* start EXERCISE DATA *

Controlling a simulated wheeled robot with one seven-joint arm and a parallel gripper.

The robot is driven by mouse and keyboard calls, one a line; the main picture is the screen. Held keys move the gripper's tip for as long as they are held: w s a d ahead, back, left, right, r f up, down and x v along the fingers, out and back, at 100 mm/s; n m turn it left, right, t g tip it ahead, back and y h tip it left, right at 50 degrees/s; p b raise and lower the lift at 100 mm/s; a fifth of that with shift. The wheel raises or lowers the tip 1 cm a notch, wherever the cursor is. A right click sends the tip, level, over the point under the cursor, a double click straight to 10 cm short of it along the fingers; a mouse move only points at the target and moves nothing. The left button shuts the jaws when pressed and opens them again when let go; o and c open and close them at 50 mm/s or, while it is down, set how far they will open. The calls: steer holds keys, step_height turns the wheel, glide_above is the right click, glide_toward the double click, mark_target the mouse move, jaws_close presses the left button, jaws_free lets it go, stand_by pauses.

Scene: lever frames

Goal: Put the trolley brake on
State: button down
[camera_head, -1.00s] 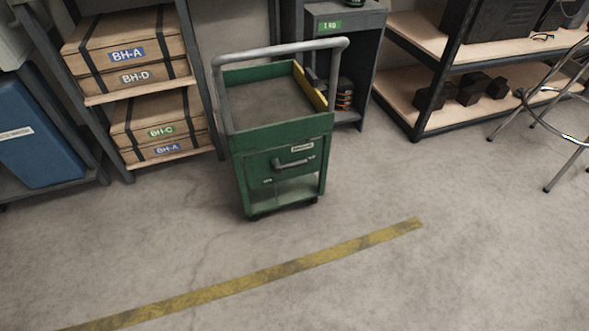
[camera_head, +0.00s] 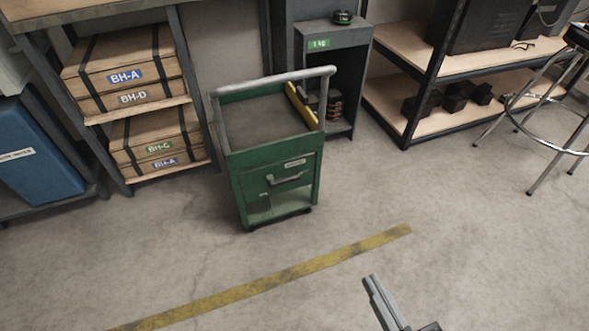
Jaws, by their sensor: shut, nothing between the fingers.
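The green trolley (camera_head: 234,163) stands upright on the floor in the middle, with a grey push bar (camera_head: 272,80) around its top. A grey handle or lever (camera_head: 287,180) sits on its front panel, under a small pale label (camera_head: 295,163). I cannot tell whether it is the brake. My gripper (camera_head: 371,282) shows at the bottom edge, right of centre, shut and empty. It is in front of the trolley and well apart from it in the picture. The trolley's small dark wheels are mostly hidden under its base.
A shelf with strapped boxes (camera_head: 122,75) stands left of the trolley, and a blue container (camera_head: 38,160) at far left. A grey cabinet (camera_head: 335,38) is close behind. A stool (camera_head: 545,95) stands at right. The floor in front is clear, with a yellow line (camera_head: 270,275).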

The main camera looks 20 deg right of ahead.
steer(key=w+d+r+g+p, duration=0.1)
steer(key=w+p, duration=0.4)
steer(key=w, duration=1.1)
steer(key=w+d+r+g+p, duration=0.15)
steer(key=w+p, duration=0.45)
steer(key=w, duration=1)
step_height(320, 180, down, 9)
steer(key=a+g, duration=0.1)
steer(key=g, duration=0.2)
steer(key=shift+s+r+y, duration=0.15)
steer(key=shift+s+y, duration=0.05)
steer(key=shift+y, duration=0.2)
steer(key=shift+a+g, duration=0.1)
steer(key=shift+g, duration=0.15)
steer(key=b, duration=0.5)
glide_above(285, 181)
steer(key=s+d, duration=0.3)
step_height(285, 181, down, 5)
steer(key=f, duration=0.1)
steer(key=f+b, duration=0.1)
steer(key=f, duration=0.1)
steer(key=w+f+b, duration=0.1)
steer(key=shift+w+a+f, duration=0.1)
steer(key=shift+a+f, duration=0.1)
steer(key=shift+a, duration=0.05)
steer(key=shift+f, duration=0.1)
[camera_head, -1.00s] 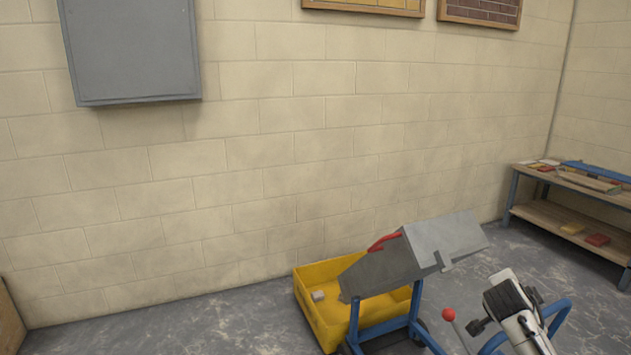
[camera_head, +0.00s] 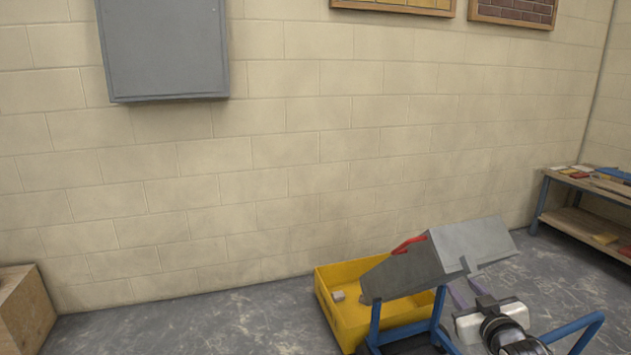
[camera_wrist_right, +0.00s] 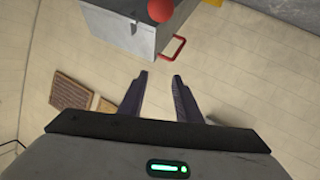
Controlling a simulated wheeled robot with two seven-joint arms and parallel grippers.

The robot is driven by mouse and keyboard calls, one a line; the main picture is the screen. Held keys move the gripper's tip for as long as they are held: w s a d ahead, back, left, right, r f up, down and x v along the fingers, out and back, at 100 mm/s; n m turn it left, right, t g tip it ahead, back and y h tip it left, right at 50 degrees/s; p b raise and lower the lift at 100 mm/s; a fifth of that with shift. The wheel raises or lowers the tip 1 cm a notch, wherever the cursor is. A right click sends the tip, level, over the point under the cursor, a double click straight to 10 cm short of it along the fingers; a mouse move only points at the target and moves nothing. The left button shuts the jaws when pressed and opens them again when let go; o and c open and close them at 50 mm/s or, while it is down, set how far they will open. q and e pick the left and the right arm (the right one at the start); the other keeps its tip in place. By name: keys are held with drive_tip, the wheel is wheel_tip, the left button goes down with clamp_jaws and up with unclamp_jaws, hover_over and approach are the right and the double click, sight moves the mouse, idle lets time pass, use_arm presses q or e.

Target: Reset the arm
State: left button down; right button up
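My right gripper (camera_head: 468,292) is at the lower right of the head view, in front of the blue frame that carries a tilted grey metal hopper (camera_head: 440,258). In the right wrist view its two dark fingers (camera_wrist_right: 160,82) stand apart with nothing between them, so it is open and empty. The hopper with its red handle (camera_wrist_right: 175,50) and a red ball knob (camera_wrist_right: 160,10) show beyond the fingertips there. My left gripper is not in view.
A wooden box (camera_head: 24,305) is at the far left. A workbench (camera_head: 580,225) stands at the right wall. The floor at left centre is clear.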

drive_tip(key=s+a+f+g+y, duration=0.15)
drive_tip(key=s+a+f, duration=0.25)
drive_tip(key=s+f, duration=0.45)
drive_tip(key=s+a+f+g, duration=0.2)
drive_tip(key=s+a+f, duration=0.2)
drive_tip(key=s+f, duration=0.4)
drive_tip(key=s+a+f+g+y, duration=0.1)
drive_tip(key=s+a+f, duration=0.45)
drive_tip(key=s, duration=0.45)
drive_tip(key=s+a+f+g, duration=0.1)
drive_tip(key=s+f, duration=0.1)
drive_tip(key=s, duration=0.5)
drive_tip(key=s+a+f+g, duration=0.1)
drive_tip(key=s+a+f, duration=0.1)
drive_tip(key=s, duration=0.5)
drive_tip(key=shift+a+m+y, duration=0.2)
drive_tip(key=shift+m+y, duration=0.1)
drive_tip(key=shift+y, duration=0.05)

* end EXERCISE DATA *

• [DESCRIPTION OF THE TASK]: Exclude the pictures and repeat every other part of the records word for word.

• [FULL OUTPUT]:
Controlling a simulated wheeled robot with one seven-joint arm and a parallel gripper.

The robot is driven by mouse and keyboard calls, one a line; the main picture is the screen. Held keys move the gripper's tip for as long as they are held: w s a d ahead, back, left, right, r f up, down and x v along the fingers, out and back, at 100 mm/s; n m turn it left, right, t g tip it ahead, back and y h tip it left, right at 50 degrees/s; p b raise and lower the lift at 100 mm/s; a fifth of that with shift. The wheel raises or lowers the tip 1 cm a notch, wherever the cursor is. A right click sends the tip, level, over the point under the cursor, a double click straight to 10 cm short of it along the fingers; a mouse move only points at the target and moves nothing. The left button shuts the jaws when pressed and opens them again when let go; o and c open and close them at 50 mm/s or, while it is down, set how far they will open. The calls: steer holds keys, step_height turns the wheel, glide_above is the right click, glide_toward the double click, mark_target the mouse move, jaws_close presses the left button, jaws_free lets it go, stand_by pauses.

Scene: lever frames

Goal: Put the trolley brake on
State: button down
[camera_head, -1.00s] 
[camera_head, +0.00s] 
Jaws, by their sensor: shut, nothing between the fingers.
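The green trolley (camera_head: 234,163) stands upright on the floor in the middle, with a grey push bar (camera_head: 272,80) around its top. A grey handle or lever (camera_head: 287,180) sits on its front panel, under a small pale label (camera_head: 295,163). I cannot tell whether it is the brake. My gripper (camera_head: 371,282) shows at the bottom edge, right of centre, shut and empty. It is in front of the trolley and well apart from it in the picture. The trolley's small dark wheels are mostly hidden under its base.
A shelf with strapped boxes (camera_head: 122,75) stands left of the trolley, and a blue container (camera_head: 38,160) at far left. A grey cabinet (camera_head: 335,38) is close behind. A stool (camera_head: 545,95) stands at right. The floor in front is clear, with a yellow line (camera_head: 270,275).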

The main camera looks 20 deg right of ahead.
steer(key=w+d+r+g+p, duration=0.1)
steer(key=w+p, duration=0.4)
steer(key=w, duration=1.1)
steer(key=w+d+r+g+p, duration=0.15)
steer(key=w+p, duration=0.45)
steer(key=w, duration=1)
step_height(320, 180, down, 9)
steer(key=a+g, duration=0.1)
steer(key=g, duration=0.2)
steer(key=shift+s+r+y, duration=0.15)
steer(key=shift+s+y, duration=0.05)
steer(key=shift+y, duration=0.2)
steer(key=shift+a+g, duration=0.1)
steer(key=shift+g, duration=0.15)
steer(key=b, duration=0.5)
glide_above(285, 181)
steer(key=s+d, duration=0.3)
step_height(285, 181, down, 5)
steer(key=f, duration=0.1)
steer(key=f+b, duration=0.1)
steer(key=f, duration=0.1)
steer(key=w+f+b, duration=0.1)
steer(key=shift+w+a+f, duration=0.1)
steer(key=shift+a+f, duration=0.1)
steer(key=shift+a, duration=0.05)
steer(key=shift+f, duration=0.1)
[camera_head, -1.00s] 
[camera_head, +0.00s] 
[camera_wrist_right, +0.00s] 
Controlling a simulated wheeled robot with two seven-joint arms and parallel grippers.

The robot is driven by mouse and keyboard calls, one a line; the main picture is the screen. Held keys move the gripper's tip for as long as they are held: w s a d ahead, back, left, right, r f up, down and x v along the fingers, out and back, at 100 mm/s; n m turn it left, right, t g tip it ahead, back and y h tip it left, right at 50 degrees/s; p b raise and lower the lift at 100 mm/s; a fifth of that with shift. The wheel raises or lowers the tip 1 cm a notch, wherever the cursor is. A right click sends the tip, level, over the point under the cursor, a double click straight to 10 cm short of it along the fingers; a mouse move only points at the target and moves nothing. The left button shuts the jaws when pressed and opens them again when let go; o and c open and close them at 50 mm/s or, while it is down, set how far they will open. q and e pick the left and the right arm (the right one at the start); the other keeps its tip in place. By name: keys are held with drive_tip, the wheel is wheel_tip, the left button goes down with clamp_jaws and up with unclamp_jaws, hover_over and approach are the right and the double click, sight moves the mouse, idle lets time pass, use_arm presses q or e.

Target: Reset the arm
State: left button down; right button up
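My right gripper (camera_head: 468,292) is at the lower right of the head view, in front of the blue frame that carries a tilted grey metal hopper (camera_head: 440,258). In the right wrist view its two dark fingers (camera_wrist_right: 160,82) stand apart with nothing between them, so it is open and empty. The hopper with its red handle (camera_wrist_right: 175,50) and a red ball knob (camera_wrist_right: 160,10) show beyond the fingertips there. My left gripper is not in view.
A wooden box (camera_head: 24,305) is at the far left. A workbench (camera_head: 580,225) stands at the right wall. The floor at left centre is clear.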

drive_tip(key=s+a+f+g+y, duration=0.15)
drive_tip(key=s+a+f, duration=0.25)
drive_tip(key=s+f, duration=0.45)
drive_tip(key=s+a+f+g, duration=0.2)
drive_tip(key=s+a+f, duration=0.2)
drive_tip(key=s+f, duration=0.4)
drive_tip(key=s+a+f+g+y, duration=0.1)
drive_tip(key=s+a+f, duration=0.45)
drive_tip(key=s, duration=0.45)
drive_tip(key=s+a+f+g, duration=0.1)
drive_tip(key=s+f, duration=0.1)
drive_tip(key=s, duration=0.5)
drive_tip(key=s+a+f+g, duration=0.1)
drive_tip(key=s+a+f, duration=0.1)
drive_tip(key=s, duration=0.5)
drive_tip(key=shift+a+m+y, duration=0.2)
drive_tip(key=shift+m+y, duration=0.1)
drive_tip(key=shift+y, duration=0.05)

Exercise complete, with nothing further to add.